→ **AIM OF THE EXERCISE**:
From the entries below, copy exactly the lines from the one that contains "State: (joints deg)" through the one that contains "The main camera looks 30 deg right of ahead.", both included, and only those.

(Data records)
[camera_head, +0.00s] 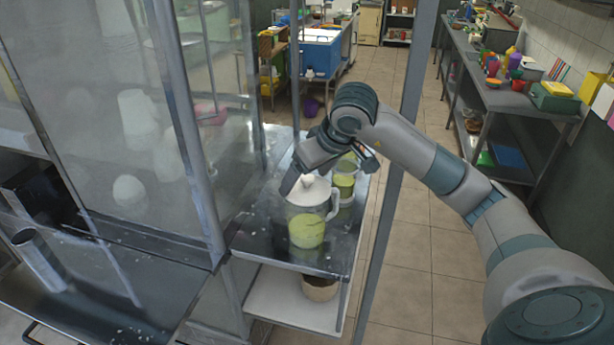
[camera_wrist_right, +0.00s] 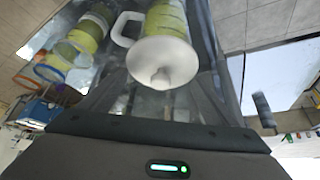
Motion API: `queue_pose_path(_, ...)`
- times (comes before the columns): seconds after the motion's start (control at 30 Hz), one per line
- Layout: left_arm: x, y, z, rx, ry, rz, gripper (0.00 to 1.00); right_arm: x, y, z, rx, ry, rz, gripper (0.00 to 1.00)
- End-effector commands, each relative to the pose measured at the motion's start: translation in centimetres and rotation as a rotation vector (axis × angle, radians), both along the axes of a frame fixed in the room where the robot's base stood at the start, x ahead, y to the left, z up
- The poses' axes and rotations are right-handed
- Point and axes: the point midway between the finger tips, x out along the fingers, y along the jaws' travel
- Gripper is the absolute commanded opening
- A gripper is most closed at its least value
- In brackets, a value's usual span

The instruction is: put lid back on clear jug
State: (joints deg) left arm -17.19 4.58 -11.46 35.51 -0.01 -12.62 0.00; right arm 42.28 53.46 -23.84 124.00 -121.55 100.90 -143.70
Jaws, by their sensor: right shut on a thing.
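The clear jug (camera_head: 306,228), part-filled with yellow-green juice, stands upright on the metal side table, its handle to the right. The white lid (camera_head: 312,192) with a central knob is at the jug's mouth. In the right wrist view the lid (camera_wrist_right: 162,60) covers the jug's top; I cannot tell whether it is fully seated. My right gripper (camera_head: 296,180) is at the lid from above and behind, shut on it. The wrist view shows its fingers on both sides of the knob. The finger contact is partly hidden. My left gripper is not in view.
Clear containers of green juice (camera_head: 345,184) stand just behind the jug; the wrist view shows several with coloured rims (camera_wrist_right: 55,68). A metal-framed clear panel (camera_head: 130,120) borders the table on the left. A metal post (camera_head: 392,190) rises at right. The table's front is mostly clear.

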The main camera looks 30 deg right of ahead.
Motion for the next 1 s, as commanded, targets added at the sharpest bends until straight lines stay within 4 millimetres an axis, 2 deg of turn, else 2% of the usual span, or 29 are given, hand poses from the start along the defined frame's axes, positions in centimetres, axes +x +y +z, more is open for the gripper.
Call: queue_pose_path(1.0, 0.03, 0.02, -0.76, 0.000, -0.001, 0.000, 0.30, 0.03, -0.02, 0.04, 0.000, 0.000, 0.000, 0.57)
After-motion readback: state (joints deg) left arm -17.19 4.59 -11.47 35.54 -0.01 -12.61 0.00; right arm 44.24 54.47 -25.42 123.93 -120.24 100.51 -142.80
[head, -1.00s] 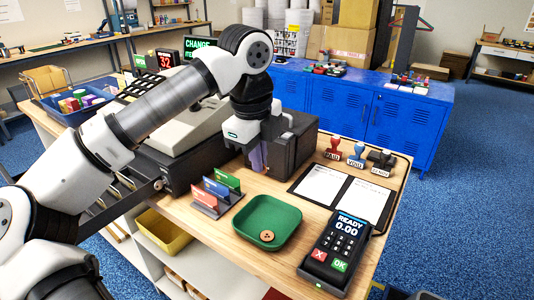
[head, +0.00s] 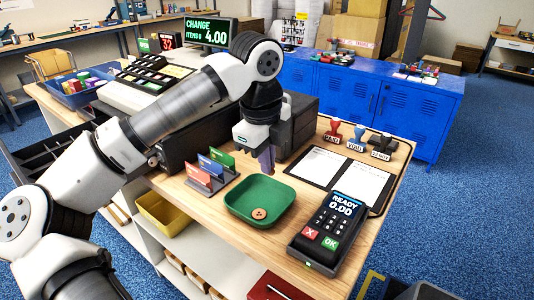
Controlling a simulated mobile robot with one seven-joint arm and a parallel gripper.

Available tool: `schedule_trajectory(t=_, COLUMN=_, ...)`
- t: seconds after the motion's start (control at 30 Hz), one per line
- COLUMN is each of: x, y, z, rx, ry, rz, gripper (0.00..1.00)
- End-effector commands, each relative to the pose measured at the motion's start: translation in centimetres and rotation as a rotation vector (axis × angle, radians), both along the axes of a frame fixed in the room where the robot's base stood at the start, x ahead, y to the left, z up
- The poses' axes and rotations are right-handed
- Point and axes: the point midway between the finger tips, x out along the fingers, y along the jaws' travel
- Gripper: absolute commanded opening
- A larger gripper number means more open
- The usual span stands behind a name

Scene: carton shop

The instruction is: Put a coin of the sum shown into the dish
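The green dish (head: 236,201) stands on the wooden counter, with one round brown coin-like disc (head: 259,213) with small dark marks in it. The display (head: 208,31) behind the register reads CHANGE and 4.00. An open black drawer (head: 60,142) with compartments sticks out at the left, partly hidden by my arm; I cannot make out coins in it. My gripper (head: 266,160) points down above the counter, behind the dish and in front of a black box. Its purplish fingers are small and seen from the side, so I cannot tell whether they are open or hold anything.
A card rack (head: 207,172) stands left of the dish, and a card terminal (head: 328,228) reading READY 0.00 at its right. Behind lie a clipboard (head: 345,178) and several stamps (head: 358,137). A yellow bin (head: 164,213) sits on the shelf below. The black box (head: 300,125) is close to my gripper.

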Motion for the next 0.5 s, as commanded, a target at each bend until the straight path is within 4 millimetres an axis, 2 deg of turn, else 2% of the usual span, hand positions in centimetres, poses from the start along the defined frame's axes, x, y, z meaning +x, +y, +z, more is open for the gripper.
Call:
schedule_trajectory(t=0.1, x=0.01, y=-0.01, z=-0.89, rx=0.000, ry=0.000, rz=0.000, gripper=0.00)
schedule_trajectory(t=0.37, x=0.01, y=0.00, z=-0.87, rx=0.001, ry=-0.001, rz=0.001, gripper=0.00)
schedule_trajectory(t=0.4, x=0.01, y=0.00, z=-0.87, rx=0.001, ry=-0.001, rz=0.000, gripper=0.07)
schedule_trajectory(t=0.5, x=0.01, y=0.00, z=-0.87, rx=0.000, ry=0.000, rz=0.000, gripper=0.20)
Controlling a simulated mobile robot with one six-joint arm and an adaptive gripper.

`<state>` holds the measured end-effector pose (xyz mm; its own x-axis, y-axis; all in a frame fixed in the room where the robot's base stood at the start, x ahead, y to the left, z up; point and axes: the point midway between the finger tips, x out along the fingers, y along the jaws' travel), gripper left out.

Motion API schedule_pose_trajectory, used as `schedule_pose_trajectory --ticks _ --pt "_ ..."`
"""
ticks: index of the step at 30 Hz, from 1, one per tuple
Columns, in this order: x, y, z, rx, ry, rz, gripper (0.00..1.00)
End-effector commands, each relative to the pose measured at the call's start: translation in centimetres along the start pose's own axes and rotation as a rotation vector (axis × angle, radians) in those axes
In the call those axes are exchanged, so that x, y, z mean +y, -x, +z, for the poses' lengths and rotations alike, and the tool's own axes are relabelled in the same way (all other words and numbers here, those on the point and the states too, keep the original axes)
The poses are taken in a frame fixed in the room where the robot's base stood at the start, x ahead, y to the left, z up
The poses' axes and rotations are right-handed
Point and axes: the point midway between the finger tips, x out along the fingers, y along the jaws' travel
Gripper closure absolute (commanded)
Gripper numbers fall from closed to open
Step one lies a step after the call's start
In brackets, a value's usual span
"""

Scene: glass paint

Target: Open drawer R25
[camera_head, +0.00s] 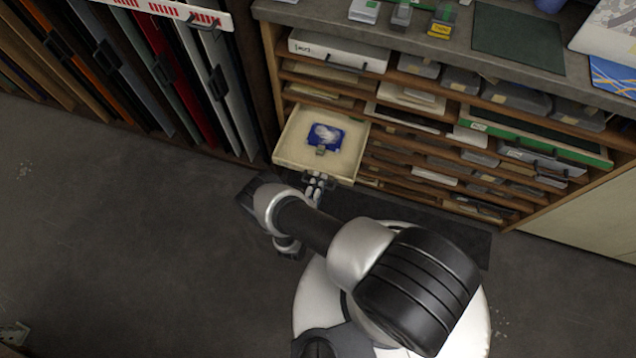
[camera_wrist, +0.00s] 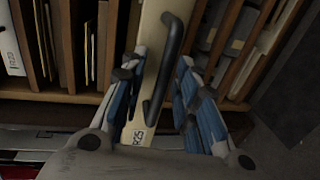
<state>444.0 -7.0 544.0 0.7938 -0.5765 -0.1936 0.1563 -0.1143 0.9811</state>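The drawer R25, cream-coloured, is pulled out of the shelf unit; its rim (camera_head: 290,160) shows in the head view. A blue item with a whitish patch (camera_head: 325,135) lies inside it. In the wrist view, the drawer front (camera_wrist: 150,60) carries the label "R25" and a long black handle (camera_wrist: 170,65). My gripper (camera_head: 318,182) is just in front of the drawer front. In the wrist view, its blue-and-grey fingers (camera_wrist: 162,75) are apart, one on each side of the handle, with visible gaps. Contact with the handle cannot be told.
The shelf unit (camera_head: 385,75) holds other drawers, boxes and a green-edged tray (camera_head: 540,138), which sticks out at the right. Upright panels (camera_head: 160,70) stand in a rack at the left. The grey floor (camera_head: 130,240) at the left is mostly clear.

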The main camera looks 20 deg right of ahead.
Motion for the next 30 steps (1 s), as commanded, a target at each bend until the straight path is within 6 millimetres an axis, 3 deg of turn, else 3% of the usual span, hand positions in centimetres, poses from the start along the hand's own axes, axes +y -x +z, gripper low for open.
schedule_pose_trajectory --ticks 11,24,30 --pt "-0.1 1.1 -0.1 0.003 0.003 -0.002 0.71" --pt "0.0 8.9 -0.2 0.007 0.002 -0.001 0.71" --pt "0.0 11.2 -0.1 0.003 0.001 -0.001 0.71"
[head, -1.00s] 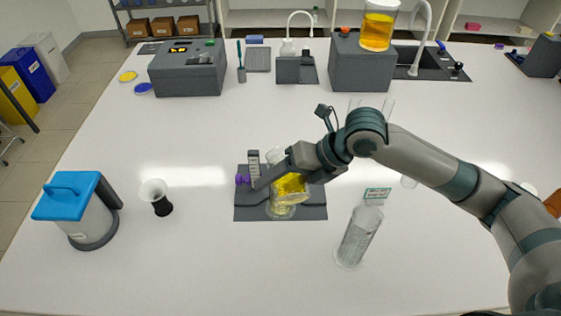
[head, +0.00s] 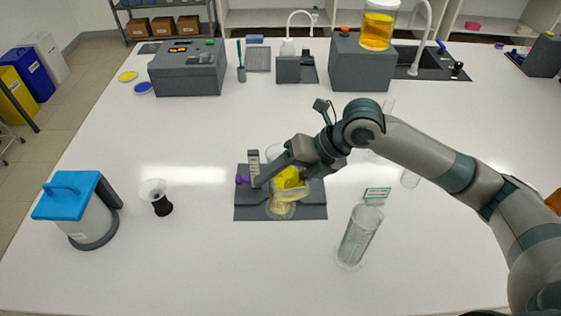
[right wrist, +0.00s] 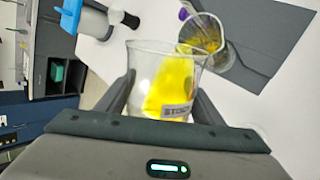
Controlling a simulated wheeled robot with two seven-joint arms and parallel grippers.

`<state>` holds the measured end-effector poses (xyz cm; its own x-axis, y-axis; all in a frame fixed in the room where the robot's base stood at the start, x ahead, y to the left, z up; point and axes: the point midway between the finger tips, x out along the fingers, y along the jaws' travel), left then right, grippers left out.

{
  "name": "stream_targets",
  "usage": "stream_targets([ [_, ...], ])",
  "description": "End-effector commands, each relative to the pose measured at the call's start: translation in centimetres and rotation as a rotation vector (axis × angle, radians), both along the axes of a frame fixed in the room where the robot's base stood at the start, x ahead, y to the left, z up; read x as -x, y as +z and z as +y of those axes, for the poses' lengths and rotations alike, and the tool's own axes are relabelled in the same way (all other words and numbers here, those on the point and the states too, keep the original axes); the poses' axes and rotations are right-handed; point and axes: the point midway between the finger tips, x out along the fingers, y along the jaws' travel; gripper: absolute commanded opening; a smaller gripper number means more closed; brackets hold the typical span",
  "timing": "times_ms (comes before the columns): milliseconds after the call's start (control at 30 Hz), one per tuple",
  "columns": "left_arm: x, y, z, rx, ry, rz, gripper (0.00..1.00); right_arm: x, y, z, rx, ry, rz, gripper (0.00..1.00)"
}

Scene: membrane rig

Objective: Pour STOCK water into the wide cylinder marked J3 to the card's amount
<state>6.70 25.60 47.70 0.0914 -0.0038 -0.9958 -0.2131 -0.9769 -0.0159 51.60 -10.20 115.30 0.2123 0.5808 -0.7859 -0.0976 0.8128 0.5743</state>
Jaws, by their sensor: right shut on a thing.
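My right gripper (head: 270,176) is shut on a clear beaker labelled STOCK (right wrist: 177,113), which holds yellow liquid. The beaker (head: 290,180) is tilted above the grey rig base (head: 240,212) in the head view. Just below it a clear round vessel (head: 281,211) stands on that base, with some yellow in it. The vessel (right wrist: 213,60) also shows beyond the beaker's rim in the right wrist view. I cannot read a J3 mark on it. A small green-edged card (head: 377,192) stands to the right, its text too small to read. My left gripper is out of view.
A tall clear cylinder (head: 358,240) stands right of the rig base. A white-topped dark flask (head: 158,198) and a blue-lidded container (head: 92,212) stand left. A purple knob (head: 242,180) is at the rig's left. The front table is mostly clear.

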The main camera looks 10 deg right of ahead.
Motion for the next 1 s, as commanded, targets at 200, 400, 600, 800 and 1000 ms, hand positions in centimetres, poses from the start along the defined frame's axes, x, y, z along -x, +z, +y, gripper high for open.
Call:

→ **TASK SOLUTION**:
State: (joints deg) left arm -17.19 4.58 -11.46 35.51 -0.01 -12.62 0.00; right arm 42.28 53.46 -23.84 124.00 -121.55 100.90 -143.70
Jaws, by their sensor: right shut on a thing.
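The clear jug (camera_head: 306,228), part-filled with yellow-green juice, stands upright on the metal side table, its handle to the right. The white lid (camera_head: 312,192) with a central knob is at the jug's mouth. In the right wrist view the lid (camera_wrist_right: 162,60) covers the jug's top; I cannot tell whether it is fully seated. My right gripper (camera_head: 296,180) is at the lid from above and behind, shut on it. The wrist view shows its fingers on both sides of the knob. The finger contact is partly hidden. My left gripper is not in view.
Clear containers of green juice (camera_head: 345,184) stand just behind the jug; the wrist view shows several with coloured rims (camera_wrist_right: 55,68). A metal-framed clear panel (camera_head: 130,120) borders the table on the left. A metal post (camera_head: 392,190) rises at right. The table's front is mostly clear.

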The main camera looks 30 deg right of ahead.

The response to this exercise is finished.